HC: As lots of singers will tell you, I’ve been singing since I could talk! There were little recordings of me singing at three years old. My dad is a jazz guitarist and also had a recording studio in our house growing up, so there’s a recording of me singing my hit song at three years old, “Puppies Are So Nice.” I had a girl group in middle school as much of us do. I started getting into songwriting when I got a guitar at fifteen. I was really drawn to the city and worked on my songwriting and formed a jazz group. I focused on jazz and songwriting from there on out. Then, I transferred from Wagner College to The New School and went to Eugene Lang College for Music and Culture Media Studies and that’s where I met my current piano player, Matthew Watanabe and my guitarist Anthony Farina. From there, I decided not to do jazz or rock, but pop has always been my calling. I formed a pop band with Anthony and Matthew and a couple guys from The New School and it sort of went from there!


PR: Who were some of the artists you listened to growing up?

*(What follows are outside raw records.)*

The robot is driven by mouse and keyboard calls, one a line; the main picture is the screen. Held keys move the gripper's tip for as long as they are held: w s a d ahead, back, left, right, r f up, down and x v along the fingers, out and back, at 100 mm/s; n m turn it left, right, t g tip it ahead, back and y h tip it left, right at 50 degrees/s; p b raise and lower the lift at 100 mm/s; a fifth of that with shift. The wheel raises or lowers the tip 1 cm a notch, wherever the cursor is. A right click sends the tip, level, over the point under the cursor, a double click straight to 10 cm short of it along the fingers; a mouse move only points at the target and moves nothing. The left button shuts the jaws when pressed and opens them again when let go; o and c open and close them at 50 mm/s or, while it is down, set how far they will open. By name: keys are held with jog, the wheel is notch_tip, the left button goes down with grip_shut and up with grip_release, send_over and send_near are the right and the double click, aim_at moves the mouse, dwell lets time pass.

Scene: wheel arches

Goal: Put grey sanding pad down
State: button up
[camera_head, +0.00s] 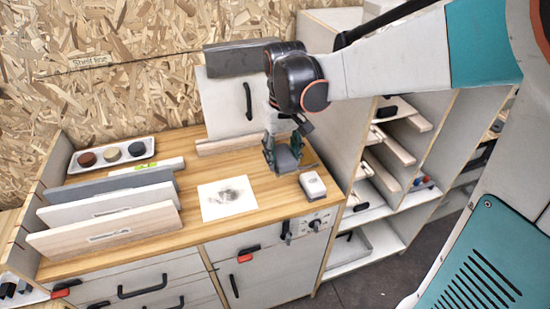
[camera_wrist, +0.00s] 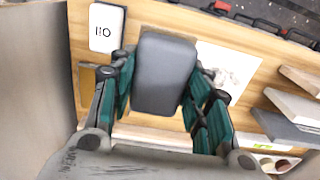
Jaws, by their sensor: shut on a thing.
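The grey sanding pad (camera_wrist: 164,74) is a dark grey rounded block between the two teal fingers of my gripper (camera_wrist: 160,95) in the wrist view. In the head view the pad (camera_head: 288,160) shows low over the wooden worktop (camera_head: 262,215), under my gripper (camera_head: 283,152). My gripper is shut on the pad. I cannot tell whether the pad's underside touches the worktop. A white sheet with a dark smudge (camera_head: 228,198) lies to the left of the pad in the head view.
A white block (camera_head: 313,185) sits close by at the worktop's right front; it also shows in the wrist view (camera_wrist: 107,27). Upright panels (camera_head: 105,225) stand at the left. A tray of coloured discs (camera_head: 112,153) lies behind them. A shelf unit stands at the right.

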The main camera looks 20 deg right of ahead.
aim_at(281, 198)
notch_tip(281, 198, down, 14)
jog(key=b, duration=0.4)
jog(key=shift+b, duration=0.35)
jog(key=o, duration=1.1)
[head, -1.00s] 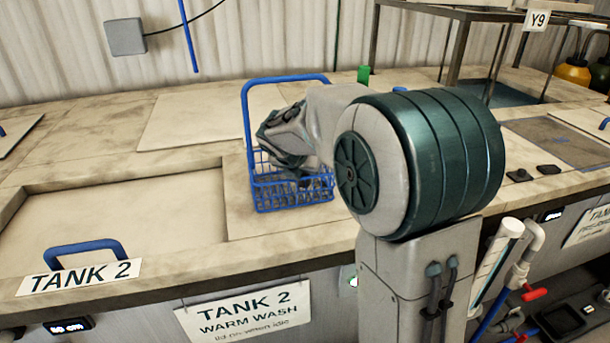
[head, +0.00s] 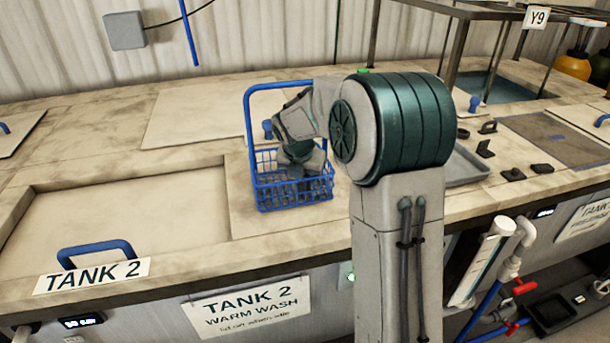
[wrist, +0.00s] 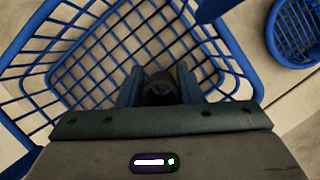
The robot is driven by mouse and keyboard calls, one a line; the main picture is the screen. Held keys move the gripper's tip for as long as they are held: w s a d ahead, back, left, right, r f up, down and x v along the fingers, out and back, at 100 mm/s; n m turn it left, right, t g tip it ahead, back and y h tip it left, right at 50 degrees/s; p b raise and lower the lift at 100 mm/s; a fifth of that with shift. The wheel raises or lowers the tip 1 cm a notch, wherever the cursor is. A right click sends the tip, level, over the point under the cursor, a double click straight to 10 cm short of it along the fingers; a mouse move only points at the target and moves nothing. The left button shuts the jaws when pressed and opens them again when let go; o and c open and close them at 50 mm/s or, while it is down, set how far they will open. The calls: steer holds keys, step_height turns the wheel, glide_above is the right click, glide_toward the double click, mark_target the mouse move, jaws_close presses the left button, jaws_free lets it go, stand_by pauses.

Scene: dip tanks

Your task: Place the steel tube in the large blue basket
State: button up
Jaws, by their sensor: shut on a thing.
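The large blue basket (head: 292,194) is a wire basket with a tall handle, standing on the bench right of the Tank 2 lid. My gripper (head: 298,168) points down into it from above. In the wrist view the basket's mesh (wrist: 110,45) spreads around and beneath my gripper (wrist: 160,82). The fingers are shut on the steel tube (wrist: 160,90), seen nearly end-on as a dark ring between them. The tube's lower end is hidden, so I cannot tell whether it touches the basket floor.
A smaller round blue basket (wrist: 298,28) stands beside the large one in the wrist view. A grey tray (head: 467,166) and several small black parts (head: 513,173) lie to the right. The large basket's handle (head: 278,85) rises next to my arm. The Tank 2 lid (head: 125,225) is clear.

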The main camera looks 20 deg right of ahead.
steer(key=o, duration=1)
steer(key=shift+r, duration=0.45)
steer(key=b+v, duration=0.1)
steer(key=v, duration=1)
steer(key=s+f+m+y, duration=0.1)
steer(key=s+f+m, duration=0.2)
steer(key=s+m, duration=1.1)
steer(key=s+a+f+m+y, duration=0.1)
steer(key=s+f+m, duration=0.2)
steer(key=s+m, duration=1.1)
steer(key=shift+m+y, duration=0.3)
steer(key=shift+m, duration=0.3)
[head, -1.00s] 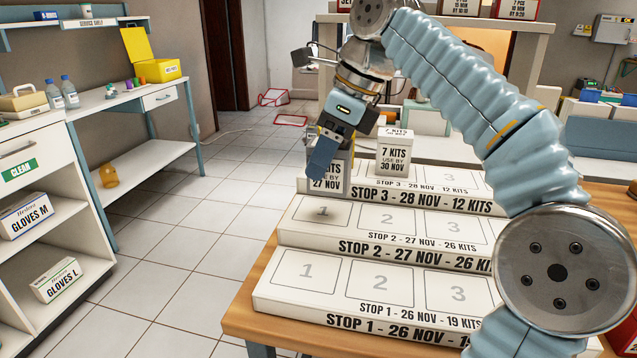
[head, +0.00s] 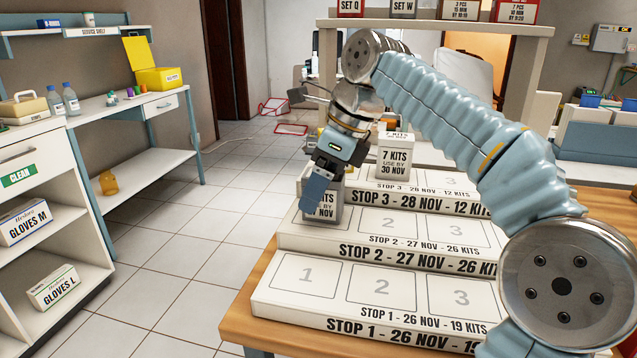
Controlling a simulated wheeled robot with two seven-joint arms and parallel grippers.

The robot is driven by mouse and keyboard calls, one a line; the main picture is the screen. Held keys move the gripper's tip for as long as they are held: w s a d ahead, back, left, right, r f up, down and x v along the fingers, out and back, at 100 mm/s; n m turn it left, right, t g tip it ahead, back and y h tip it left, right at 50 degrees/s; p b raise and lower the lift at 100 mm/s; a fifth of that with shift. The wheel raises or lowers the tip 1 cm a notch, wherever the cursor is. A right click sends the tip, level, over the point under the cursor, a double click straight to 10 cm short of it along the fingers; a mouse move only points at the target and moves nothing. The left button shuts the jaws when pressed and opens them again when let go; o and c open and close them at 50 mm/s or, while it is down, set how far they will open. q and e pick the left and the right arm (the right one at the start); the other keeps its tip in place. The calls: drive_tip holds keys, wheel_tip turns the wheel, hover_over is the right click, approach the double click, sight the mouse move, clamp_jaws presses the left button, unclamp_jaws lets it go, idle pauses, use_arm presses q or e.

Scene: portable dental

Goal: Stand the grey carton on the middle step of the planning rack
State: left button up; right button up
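The planning rack (head: 290,297) has three steps, labelled Stop 1 at the front, Stop 2 in the middle and Stop 3 at the back. The grey carton (head: 326,211), marked with 27 Nov, is upright at the left place of the middle step (head: 357,221). My right gripper (head: 317,190) is shut on this carton from above, and a blue finger hides part of its front. Whether the carton's base touches the step I cannot tell. My left gripper is not in view.
Another carton (head: 395,159), marked 7 kits 30 Nov, stands on the top step, right of my gripper. The other middle-step places and the front step look empty. A shelf (head: 545,28) with labelled boxes rises behind the rack.

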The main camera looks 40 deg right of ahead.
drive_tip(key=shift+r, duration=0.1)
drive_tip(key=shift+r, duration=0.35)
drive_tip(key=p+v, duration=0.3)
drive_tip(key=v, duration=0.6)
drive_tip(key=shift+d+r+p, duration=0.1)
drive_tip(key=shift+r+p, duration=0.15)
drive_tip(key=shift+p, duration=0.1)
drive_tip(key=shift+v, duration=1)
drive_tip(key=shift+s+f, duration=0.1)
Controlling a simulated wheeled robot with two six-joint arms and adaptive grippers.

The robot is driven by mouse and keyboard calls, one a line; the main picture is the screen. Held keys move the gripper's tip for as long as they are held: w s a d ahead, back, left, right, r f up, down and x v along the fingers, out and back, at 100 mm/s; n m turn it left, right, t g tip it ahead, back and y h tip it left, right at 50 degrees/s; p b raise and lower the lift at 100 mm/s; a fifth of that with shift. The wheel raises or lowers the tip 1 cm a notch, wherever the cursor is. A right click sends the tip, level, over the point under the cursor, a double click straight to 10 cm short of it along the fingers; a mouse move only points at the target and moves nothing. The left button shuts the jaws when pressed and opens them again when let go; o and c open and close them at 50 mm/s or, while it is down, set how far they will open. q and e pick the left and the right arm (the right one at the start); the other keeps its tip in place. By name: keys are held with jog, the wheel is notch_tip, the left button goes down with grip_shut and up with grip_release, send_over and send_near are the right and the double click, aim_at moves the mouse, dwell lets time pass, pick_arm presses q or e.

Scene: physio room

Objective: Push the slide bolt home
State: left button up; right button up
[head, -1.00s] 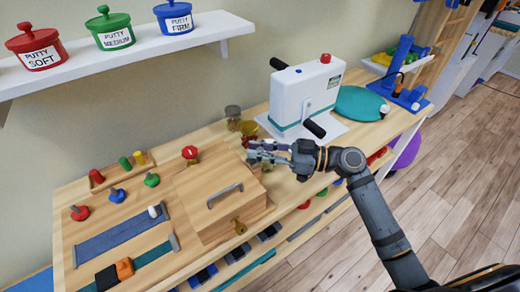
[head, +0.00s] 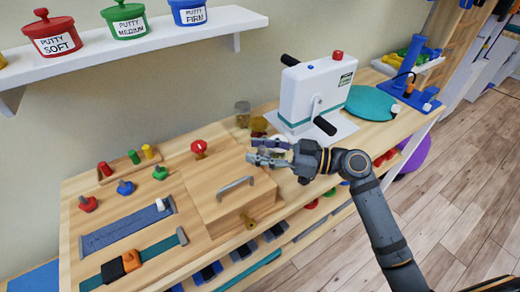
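A light wooden box or panel (head: 205,197) with a grey bar handle (head: 237,187) lies on the wooden workbench. A small brass fitting (head: 249,221) shows at its front edge. More brass-coloured pieces (head: 259,125) sit behind my right gripper and are partly hidden by it. I cannot tell which of these brass parts is the slide bolt. My right gripper (head: 250,149) hovers over the box's back right corner, fingers apart, with nothing seen between them. Contact with the box or brass parts cannot be told. My left gripper is out of view.
A white hand-crank machine (head: 315,92) stands close behind my right gripper. A red knob (head: 199,147), coloured pegs, a blue strip (head: 125,226) and a teal strap with an orange buckle (head: 131,260) lie left of the box. A white shelf (head: 120,60) with putty tubs hangs above.

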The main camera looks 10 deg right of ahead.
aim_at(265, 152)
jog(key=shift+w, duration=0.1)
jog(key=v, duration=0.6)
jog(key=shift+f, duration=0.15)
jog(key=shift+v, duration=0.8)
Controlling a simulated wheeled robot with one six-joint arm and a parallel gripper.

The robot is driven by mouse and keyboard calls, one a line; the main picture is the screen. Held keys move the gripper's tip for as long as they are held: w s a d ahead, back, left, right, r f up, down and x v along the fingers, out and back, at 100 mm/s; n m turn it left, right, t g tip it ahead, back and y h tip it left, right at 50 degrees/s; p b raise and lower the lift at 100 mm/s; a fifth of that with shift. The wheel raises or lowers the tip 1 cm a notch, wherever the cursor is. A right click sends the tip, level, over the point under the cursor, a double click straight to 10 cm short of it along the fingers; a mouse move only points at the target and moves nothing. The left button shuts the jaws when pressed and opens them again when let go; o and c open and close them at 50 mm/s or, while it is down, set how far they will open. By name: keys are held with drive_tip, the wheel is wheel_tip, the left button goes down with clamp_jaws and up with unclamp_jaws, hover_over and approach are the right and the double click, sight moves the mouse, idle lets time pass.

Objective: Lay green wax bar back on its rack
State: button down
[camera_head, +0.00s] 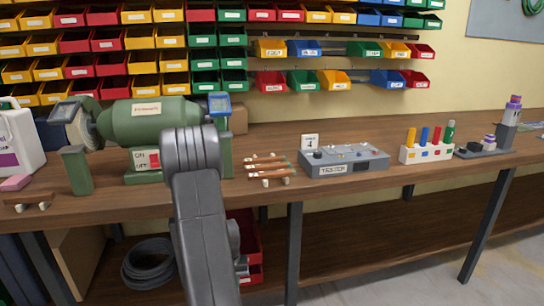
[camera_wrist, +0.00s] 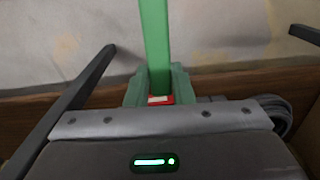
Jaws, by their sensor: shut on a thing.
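In the wrist view, my gripper (camera_wrist: 158,88) is shut on a long green bar (camera_wrist: 156,40), which I take as the green wax bar. The bar runs from between the fingers to the top edge. A small red and white patch shows between the fingers near the bar's lower end. In the head view my arm hides the gripper and the bar. A low wooden rack (camera_head: 28,204) with pale ends is at the bench's left front, with no bar visible on it. A second low rack (camera_head: 268,178) holds brown bars right of my arm. No label shows which rack is the bar's.
A green bench grinder (camera_head: 155,118) stands behind my arm. A pink block (camera_head: 15,183) and a white jug (camera_head: 20,140) are at left. A grey tester box (camera_head: 345,160) and a white holder (camera_head: 425,154) with coloured handles stand at right. A cable coil (camera_head: 150,262) lies below.

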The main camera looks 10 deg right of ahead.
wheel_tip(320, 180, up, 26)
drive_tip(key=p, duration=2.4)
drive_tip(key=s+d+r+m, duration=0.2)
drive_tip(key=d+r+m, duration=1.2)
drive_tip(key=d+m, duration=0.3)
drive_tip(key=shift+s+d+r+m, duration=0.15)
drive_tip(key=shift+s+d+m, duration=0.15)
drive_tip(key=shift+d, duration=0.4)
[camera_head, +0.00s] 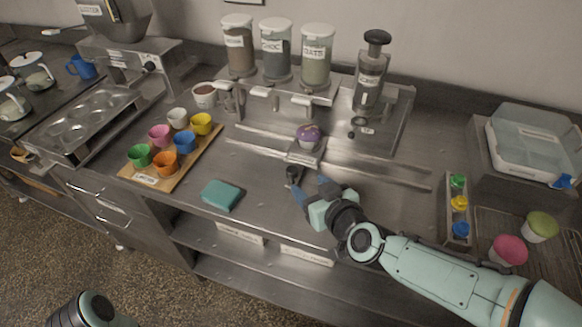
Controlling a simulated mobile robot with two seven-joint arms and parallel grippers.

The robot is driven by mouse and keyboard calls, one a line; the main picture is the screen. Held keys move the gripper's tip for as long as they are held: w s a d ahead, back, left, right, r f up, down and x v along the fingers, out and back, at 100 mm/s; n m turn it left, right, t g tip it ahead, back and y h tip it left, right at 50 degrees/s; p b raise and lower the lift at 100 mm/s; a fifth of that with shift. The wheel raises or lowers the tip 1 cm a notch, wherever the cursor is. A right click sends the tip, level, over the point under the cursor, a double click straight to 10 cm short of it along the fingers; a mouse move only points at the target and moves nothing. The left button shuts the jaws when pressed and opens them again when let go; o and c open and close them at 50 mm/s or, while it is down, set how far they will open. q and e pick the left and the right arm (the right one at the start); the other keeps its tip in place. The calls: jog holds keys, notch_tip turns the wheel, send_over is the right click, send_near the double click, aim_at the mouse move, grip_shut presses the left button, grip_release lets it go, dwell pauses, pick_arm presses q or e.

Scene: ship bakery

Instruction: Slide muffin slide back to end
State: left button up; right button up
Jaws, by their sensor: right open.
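The muffin slide (304,158) is a small metal carriage on the rails in front of the dispensers. My left gripper is out of view.
Long rails (390,173) run left to right across the counter. Dispensers (275,55) and a dark-topped press (371,75) stand behind. A wooden board (188,168) with coloured cups and a teal sponge (222,195) lie left. A rack (447,215) of coloured bottles stands right.

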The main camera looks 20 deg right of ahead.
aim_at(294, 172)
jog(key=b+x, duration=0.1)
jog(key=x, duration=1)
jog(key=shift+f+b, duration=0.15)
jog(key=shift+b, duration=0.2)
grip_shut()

HC: My dad was Beatles obsessed so that was one of my early obsessions. Spice Girls, not gonna lie. I also had a lot of jazz influences, Ella Fitzgerald, Diana Krall, Anita Baker, a lot of classics. I also discovered Sara Bareilles when I was a teenager when she came out with Little Voice and I told myself this is what I wanted to do.


PR: I love how unique this is all rolling out. You’re releasing this in four parts, with four lunar cycles.

HC: It’s a little funky and different plan! Based on lyric content, I decided to pair each song with each moon phase depending on the spiritual representation of that respective moon phase. The moon happens in a monthly cycle: New Moon, Waxing Moon, Full Moon, and Waning Moon. The first groupings of songs, which are out now, were released with the New Moon. The New Moon represents new beginnings, setting intentions, fresh start, and clean slate. I chose the songs that were fitting with that in mind, and did the same thing with the rest of the songs on the album.


PR: Can you tell me about You Could Be The Moon?

HC: You Could Be The Moon was actually the start for this whole thing! I actually wrote this song about six years ago. For the longest time, I wasn’t sure how to produce it, where it made sense. John Roberts, who produced this whole album, was able to put it in the right pocket and breathe new life into it. The song was inspired by a time I went to London and wandered around feeling lonely and lost. I was also reading the book Goodnight Berlin, and I pulled little inspirations for the song from that. Overarching it’s about letting loneliness be okay and being okay with letting go in the moment.


PR: Let’s talk Slow Motion, tell me about that song!

HC: Slow Motion I also wrote a couple years ago. It’s about how you set yourself up and paint this picture of your future when you're younger and often for most people it’s exactly the opposite. It’s about being able to both in a partnership and within yourself, let go and be okay. It’s also similar to You Could Be The Moon in that it’s about starting from a clean slate and slow down. These songs and a lot of my songs have a lot to do with craving to live in the moment more and live in slow motion and hone in on those tiny details when a lot of the time you feel like you’re falling behind.


PR: Did you imagine the production to be the way it sounds now? It’s such a full, heavy, awesome production.

HC: No, I didn’t! This is why it’s so cool to collaborate with people and different producers that you may not have. It’s very different from the way I planned it in my head, it’s even better, and it makes me happy.


PR: Last year, you and Anthony gifted us with Painted On. What was the inspiration behind that side project?

HC: Anthony and I have been collaborating for nine years now since we’ve met. He’s played for me and has his own project, Ghostly Times. We’ve never been a duo before but we were writing these songs that didn’t fit with my music or Ghostly Times and felt right to do a project that was just us. Also, to have control over it, writing a song, let’s go in the home studio and record it and just the ease of that is different. It was nice to birth Painted On and be able to put some other music out there.